Search the records for "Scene" and copy each line that holds it.

--- start Given data ---

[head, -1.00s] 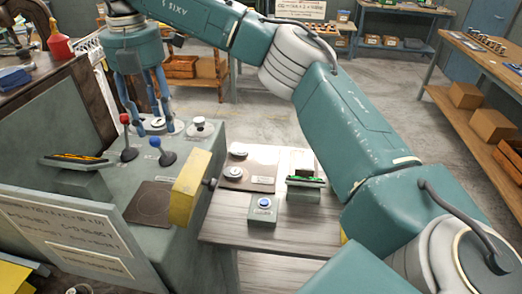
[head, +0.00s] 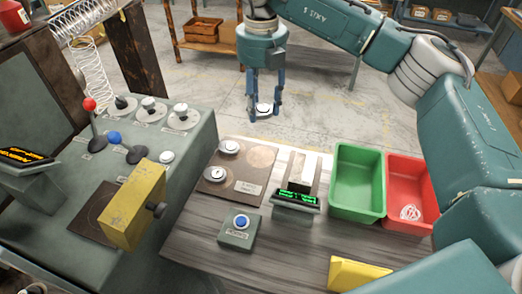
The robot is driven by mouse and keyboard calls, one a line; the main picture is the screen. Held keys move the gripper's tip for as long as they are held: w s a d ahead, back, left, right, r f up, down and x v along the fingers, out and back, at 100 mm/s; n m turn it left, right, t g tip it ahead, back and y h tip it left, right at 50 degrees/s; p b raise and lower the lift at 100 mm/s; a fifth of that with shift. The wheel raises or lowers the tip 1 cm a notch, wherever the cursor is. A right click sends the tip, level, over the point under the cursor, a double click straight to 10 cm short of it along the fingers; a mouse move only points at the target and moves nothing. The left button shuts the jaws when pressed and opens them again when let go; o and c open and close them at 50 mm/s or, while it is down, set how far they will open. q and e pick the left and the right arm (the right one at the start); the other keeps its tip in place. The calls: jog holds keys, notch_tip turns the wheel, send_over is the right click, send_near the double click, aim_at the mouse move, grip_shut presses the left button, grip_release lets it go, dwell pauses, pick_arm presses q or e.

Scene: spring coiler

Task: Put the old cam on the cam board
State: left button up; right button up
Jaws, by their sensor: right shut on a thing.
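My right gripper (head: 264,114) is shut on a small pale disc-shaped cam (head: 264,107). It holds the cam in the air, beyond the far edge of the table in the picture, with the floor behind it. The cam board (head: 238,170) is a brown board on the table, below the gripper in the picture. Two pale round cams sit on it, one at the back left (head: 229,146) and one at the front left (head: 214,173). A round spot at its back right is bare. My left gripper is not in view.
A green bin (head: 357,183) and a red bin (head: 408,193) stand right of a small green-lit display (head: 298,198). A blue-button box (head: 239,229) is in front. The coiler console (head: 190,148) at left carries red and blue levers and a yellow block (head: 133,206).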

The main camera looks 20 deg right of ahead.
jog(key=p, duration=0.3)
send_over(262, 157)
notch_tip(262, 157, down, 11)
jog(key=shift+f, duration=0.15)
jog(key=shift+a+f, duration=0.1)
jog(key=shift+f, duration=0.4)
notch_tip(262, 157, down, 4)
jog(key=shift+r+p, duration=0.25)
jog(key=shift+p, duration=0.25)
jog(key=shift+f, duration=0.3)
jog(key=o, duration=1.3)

--- end Given data ---
--- start Given data ---

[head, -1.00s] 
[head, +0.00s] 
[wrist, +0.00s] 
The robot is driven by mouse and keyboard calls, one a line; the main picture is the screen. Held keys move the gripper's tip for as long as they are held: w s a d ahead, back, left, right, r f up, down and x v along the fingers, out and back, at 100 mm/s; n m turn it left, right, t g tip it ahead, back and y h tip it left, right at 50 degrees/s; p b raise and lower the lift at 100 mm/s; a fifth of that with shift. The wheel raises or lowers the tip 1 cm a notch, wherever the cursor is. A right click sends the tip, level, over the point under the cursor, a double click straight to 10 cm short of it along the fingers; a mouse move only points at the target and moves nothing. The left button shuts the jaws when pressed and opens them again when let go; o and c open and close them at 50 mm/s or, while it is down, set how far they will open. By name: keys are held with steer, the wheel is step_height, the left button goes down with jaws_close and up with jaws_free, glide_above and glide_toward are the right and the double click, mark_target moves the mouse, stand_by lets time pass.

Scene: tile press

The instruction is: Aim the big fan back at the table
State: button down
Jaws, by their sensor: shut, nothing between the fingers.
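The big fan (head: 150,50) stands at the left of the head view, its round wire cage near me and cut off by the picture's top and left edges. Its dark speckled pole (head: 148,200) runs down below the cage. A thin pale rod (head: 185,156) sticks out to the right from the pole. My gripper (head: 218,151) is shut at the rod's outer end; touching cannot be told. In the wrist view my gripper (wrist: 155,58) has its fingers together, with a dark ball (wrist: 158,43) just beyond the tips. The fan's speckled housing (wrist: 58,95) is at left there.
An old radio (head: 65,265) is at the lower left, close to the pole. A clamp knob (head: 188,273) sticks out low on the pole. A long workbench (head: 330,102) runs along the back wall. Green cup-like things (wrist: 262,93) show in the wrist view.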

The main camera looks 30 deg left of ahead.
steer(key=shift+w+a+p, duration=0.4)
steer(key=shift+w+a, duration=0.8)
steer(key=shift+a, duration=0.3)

--- end Given data ---

◆ Response to the exercise:
Scene: spring coiler
Scene: tile press

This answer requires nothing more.